『ご注意!なんちゃって”データに基づく意思決定”(3/3)』丨ハーバード・ビジネスレビュー最新号24年9−10月号

「勉強時間なんて、忙しすぎて作りようがない」―大人になった私達に広く共通する悩みです。30代前半、私は、言い訳(他責含む)を止めて、答を早朝勉強に求めました。今でも、毎朝4時台に起床し、机に向かいます。ここでは、ハーバード・ビジネス・レビュー最新号(英語)に掲載された論文をノロノロ読み、後日、講演・執筆で利用できそうな気になる論文を備忘的にまとめています。

データに基づく意思決定!―かっこいい響きです。本論文は、データに基づく意思決定に潜むビジネスリーダーの誤りを鋭く指摘します。法務から経営法務人材にアップレベルを目指す方々必見。

(*)英語力が乏しいためノロノロとテクノロジーの力を借りて整理しています。学びがある雑誌で、私もファンの1人です。よろしければ、HBR定期購読(定期購読サイト)をご検討ください。

Angus Dawson and Katy George (2024), New Rules for Teamwork, Collaboration is more complex than ever—and more difficult to get right. Here’s how organizations can build better teams, Harvard Business Review, 102(5), 44-50.

重要ポイント[3/3]: 適切なアウトカムの選定と結果の一般化の慎重な判断

筆者らの研究によれば、次に多い誤りが、データ分析において、「アウトカムの適切性」(appropriateness of the outcomes)を評価していないことである。多くの場合、簡単に測定可能なアウトカムに焦点を当てがちであり、実際のビジネス目標に直結するかは見落とされがちである。

例えば、賃金引き上げに関する研究で、コスト増加(cost increase)は容易に測定される一方で、生産性や離職率の改善効果(improvements in productivity and turnover)は見過ごされやすい

ナタリア・エマニュエルとエマ・ハリントンの研究では、ある大手オンライン小売企業の倉庫労働者の賃金引き上げが生産性向上離職率低下をもたらし、賃金増加分を相殺する効果があることが示された。
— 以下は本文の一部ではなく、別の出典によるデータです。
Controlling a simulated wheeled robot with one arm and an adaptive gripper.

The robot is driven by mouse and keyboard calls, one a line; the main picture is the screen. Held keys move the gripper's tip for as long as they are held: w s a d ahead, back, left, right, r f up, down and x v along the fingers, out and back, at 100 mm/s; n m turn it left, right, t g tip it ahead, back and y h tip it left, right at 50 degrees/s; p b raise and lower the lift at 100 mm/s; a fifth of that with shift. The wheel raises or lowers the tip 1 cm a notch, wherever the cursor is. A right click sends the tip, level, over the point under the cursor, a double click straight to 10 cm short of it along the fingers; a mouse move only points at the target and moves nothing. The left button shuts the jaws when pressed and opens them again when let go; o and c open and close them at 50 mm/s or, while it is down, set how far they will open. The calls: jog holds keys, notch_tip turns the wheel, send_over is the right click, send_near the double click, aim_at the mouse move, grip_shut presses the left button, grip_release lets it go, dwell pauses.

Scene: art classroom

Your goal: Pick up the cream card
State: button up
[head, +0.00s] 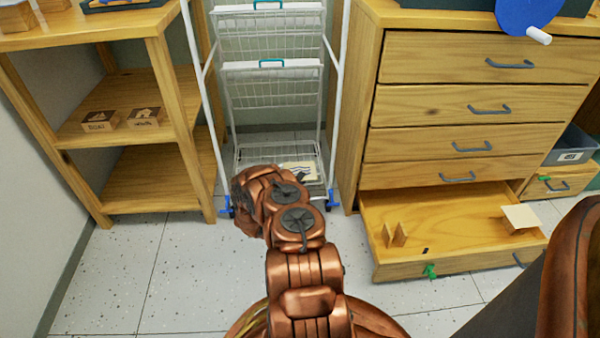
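A plain cream card (520,217) lies flat in the right part of the open bottom drawer (455,226). It rests on top of a small wooden block and sticks out past it. My arm reaches forward from the bottom middle, and its copper end (250,188) is in front of the wire rack, well left of the card. I cannot make out the fingers there, so whether my gripper is open or shut does not show.
The drawer also holds upright wooden pieces (395,235) and has a green clip (430,271) on its front. A white wire rack (270,100) holds a printed sheet (298,171) low down. A wooden shelf (130,120) stands left. The speckled floor is clear at lower left.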

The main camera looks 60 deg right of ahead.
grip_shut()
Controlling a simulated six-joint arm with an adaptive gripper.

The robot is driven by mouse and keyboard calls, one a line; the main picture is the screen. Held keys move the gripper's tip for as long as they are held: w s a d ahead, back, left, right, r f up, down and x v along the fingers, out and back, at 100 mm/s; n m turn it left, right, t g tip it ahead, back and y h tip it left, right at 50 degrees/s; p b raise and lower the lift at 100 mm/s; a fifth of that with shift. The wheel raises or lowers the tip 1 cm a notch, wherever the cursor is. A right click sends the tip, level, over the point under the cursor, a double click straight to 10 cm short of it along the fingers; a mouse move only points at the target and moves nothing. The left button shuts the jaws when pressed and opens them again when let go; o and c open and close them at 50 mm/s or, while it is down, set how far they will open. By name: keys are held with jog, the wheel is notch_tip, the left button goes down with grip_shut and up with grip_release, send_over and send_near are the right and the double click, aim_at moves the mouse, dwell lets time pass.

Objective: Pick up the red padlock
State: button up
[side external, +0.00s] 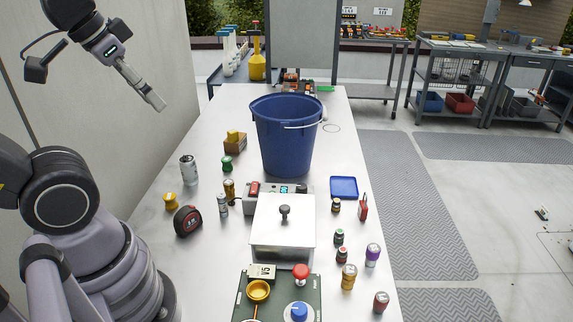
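A small red object (363,209) with a thin upright part at its top stands near the right edge of the white table. It looks like the red padlock, but it is too small to be sure. My gripper (153,98) is at the upper left, high above the table's left side and far from the red object. Its fingers point down and to the right and look close together. I cannot tell whether they are open or shut. I see nothing held in them.
A blue bucket (287,140) stands mid-table behind a lidded white box (283,230). A blue tray (344,187) lies just behind the red object. Small jars and cans (372,254) stand in front of it. A tape measure (188,220) and a silver can (188,170) are at left.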

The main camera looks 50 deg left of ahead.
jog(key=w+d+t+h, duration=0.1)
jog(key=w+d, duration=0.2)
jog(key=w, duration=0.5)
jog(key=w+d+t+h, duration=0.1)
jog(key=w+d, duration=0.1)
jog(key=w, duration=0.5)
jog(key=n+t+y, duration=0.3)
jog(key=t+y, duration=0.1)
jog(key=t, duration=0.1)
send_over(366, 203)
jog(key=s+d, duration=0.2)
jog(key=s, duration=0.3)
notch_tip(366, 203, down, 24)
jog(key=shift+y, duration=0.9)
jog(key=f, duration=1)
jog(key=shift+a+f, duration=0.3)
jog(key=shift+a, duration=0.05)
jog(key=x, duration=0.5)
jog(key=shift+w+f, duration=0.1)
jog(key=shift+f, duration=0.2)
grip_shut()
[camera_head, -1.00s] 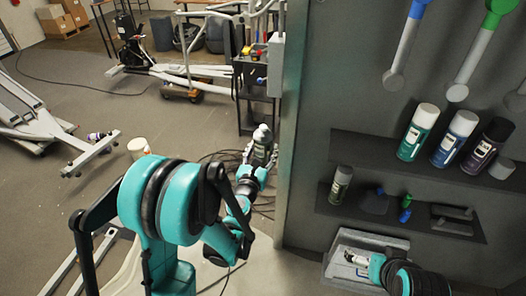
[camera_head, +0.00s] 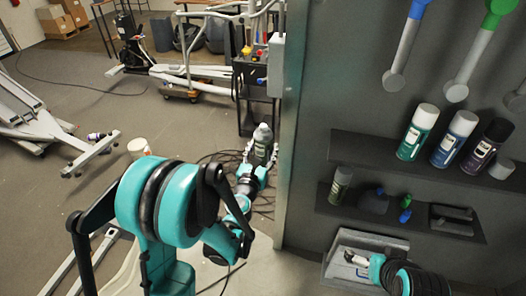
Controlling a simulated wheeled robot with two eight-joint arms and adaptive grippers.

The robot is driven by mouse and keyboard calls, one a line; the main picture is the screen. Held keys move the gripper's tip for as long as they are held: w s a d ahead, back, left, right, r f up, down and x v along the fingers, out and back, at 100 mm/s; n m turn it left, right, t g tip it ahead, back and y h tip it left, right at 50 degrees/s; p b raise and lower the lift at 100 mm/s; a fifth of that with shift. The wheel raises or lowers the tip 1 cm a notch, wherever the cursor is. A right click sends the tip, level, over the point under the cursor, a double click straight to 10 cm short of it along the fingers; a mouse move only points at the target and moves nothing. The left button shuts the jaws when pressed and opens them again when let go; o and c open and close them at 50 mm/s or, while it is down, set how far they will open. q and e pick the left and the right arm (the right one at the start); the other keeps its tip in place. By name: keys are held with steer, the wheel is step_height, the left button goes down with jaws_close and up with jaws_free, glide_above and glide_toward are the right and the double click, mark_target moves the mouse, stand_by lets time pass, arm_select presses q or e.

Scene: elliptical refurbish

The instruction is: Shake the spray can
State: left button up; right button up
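A grey spray can (camera_head: 262,141) with a pale cap stands out from my left gripper (camera_head: 259,153), left of the cabinet edge. The left gripper's fingers lie on both sides of the can and it is held upright in the air. My right gripper (camera_head: 357,259) is at the lower right, in front of a grey tray on the panel; its fingers are small, and I cannot tell whether they are open or shut.
A shelf (camera_head: 430,165) on the dark panel holds green, blue and dark spray cans. A lower shelf (camera_head: 330,208) holds a smaller can (camera_head: 340,185) and small bottles.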

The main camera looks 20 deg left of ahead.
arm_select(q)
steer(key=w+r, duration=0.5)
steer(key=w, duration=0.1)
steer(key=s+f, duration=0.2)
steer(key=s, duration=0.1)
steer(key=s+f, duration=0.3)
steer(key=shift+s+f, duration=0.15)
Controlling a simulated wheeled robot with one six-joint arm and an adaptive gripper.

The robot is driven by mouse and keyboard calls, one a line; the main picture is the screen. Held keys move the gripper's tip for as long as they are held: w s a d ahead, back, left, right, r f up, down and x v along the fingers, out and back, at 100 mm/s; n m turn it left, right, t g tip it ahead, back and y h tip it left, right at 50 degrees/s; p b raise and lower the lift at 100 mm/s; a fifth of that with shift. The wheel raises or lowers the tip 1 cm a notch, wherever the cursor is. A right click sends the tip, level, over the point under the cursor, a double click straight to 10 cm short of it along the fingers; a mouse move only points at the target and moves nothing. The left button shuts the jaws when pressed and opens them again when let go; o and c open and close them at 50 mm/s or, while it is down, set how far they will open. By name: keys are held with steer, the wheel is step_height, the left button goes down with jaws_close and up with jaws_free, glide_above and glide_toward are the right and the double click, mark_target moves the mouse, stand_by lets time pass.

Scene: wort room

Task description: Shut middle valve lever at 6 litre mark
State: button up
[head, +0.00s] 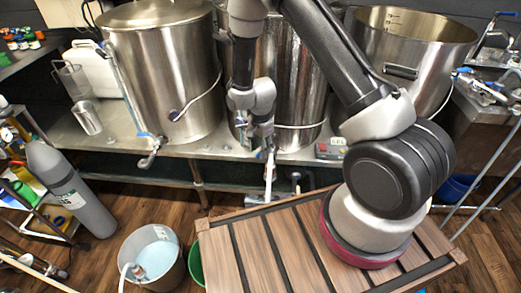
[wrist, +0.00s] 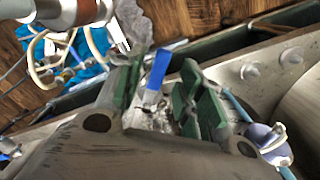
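The middle steel kettle (head: 305,75) stands on the steel bench, partly hidden by my arm. My gripper (head: 262,135) is low in front of it, by the middle valve (head: 269,170). In the wrist view my gripper (wrist: 163,95) is open, with its green-padded fingers apart. A blue valve lever (wrist: 158,69) shows between the two fingers, and I cannot tell whether either pad touches it. A bucket (head: 152,258) on the floor at front left holds pale blue-looking liquid with a hose in it. No litre mark is readable.
A lidded kettle (head: 165,70) stands left and an open kettle (head: 415,50) right. A grey gas cylinder (head: 70,190) stands on the floor at left. A green bucket (head: 195,262) is beside my slatted wooden deck. A small control box (head: 330,150) sits on the bench edge.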

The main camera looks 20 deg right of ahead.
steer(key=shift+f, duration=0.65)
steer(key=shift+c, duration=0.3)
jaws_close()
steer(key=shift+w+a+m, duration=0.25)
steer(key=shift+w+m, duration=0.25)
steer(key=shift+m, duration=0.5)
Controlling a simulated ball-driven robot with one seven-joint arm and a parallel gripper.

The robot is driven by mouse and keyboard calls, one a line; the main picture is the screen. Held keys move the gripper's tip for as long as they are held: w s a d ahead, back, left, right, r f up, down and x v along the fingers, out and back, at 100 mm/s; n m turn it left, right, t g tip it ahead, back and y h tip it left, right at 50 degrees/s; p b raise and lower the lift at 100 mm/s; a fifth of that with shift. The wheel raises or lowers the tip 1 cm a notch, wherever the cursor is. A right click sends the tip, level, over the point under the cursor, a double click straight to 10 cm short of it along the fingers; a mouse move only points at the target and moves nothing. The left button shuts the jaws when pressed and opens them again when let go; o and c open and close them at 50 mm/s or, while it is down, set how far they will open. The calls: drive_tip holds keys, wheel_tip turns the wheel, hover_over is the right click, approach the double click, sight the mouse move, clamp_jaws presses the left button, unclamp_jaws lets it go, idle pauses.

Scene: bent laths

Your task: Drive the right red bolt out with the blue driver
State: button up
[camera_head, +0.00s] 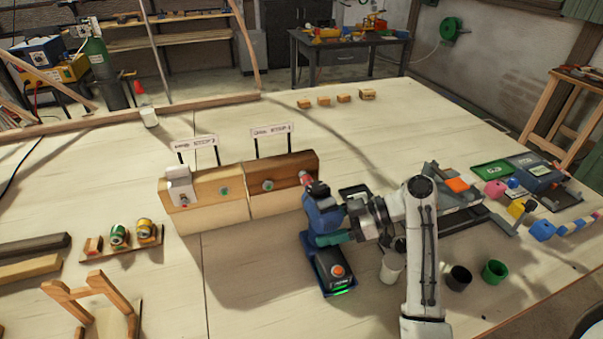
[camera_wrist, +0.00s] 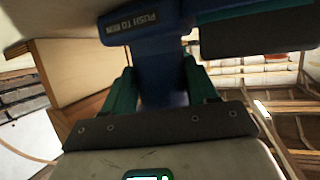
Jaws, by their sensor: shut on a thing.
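The blue driver (camera_head: 325,217) is held by my gripper (camera_head: 350,222), which is shut around its handle. In the wrist view the blue driver body (camera_wrist: 150,24) fills the upper middle, with the teal fingers of my gripper (camera_wrist: 162,88) on both sides of it. The driver's head is close to the right end of the right wooden board (camera_head: 290,178). A small red part (camera_head: 305,178) shows at that end; I cannot tell whether it is the red bolt or the driver's nose, nor whether they touch. A teal-ringed fastener (camera_head: 267,185) sits on this board.
A left board (camera_head: 240,210) carries a white block (camera_head: 180,186).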

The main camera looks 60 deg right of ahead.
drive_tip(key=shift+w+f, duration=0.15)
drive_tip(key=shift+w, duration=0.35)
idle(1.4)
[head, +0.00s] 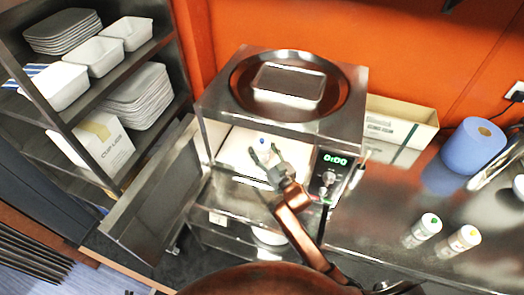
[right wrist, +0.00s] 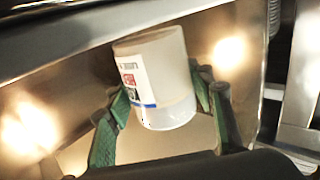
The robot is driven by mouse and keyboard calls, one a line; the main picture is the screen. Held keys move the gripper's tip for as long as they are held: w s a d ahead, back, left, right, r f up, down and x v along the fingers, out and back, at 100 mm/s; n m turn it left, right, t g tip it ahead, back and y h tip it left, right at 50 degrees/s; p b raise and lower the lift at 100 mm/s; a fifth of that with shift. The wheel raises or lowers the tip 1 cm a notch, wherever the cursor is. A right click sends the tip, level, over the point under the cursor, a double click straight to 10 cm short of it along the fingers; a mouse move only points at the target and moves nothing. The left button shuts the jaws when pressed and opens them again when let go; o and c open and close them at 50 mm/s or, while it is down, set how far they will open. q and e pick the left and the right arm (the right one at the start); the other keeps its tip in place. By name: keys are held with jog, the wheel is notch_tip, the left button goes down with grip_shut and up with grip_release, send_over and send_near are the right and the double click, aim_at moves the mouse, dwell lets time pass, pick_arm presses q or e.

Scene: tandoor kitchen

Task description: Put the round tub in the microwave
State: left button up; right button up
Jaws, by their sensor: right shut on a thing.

また、筆者らは、結果の一般化に関しては、ある状況下での結果が他の状況にも適用可能か(generalizability)を慎重に判断することが求められると説く。Googleの学歴と職業成果に関するコメントを鵜呑みにして、他の企業が同様の採用方針を適用することのリスクを再考することが重要であると述べている。実証データの結果が他の文脈でどの程度適用可能かを検討し、それが意思決定に及ぼす影響を慎重に評価する必要がある。

今日はここまで。引き続きどうぞよろしくお願いします。1歩1歩。